Data section:
====

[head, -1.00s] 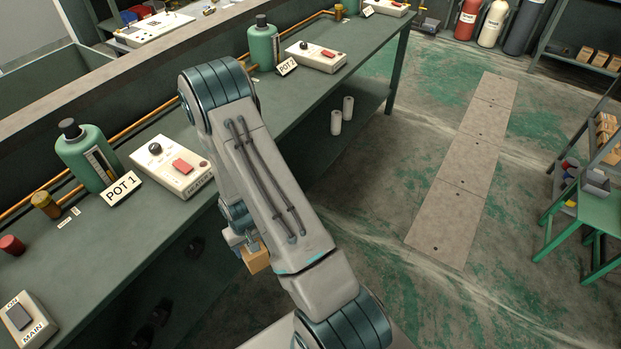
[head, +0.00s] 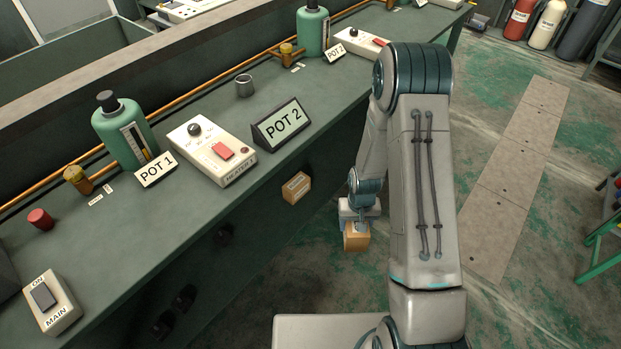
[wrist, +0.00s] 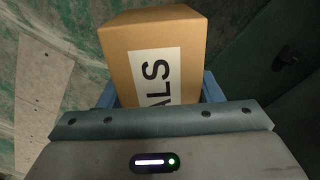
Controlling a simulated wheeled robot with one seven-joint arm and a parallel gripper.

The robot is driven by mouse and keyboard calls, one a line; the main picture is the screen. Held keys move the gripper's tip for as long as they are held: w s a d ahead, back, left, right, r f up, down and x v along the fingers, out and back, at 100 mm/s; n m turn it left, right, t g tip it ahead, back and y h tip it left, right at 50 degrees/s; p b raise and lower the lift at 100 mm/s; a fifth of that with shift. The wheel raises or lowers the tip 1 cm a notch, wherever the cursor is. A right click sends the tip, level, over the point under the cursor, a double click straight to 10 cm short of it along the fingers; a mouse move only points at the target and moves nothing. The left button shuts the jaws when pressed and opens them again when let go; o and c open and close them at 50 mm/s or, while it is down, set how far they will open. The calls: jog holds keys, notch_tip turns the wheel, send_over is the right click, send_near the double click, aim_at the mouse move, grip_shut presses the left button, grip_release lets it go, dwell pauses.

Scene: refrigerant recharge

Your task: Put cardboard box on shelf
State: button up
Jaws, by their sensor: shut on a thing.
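The cardboard box (head: 356,237) is tan, and my gripper (head: 358,218) is shut on it. In the head view it hangs in the air over the floor, just in front of the bench. In the wrist view the box (wrist: 150,55) sits between the blue fingers (wrist: 160,97), with a white label reading "ALS" in part. A second tan box (head: 296,188) with a pale label shows at the bench front, below the top's edge. What bears it is hard to see. My arm hides part of the space under the bench.
The green bench (head: 130,240) holds a heater box (head: 212,150), a POT 2 sign (head: 282,124), a metal cup (head: 244,86) and a green bottle (head: 125,130). Dark knobs (head: 183,298) show on its front. The floor (head: 510,185) to the right is clear up to a green stool (head: 605,235).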

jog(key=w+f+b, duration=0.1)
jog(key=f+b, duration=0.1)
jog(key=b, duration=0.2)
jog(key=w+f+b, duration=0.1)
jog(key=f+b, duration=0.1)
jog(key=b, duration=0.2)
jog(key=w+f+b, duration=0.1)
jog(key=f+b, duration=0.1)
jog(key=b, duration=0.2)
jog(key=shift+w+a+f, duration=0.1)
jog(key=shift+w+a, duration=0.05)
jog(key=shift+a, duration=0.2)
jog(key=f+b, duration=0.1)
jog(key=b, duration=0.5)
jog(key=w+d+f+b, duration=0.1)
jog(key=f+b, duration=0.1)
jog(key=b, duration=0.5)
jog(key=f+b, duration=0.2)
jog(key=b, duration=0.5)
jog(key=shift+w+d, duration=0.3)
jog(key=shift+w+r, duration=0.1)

====

Exercise goal: Report only the number of lines that hold the string "robot" in this listing.

Expected answer: 2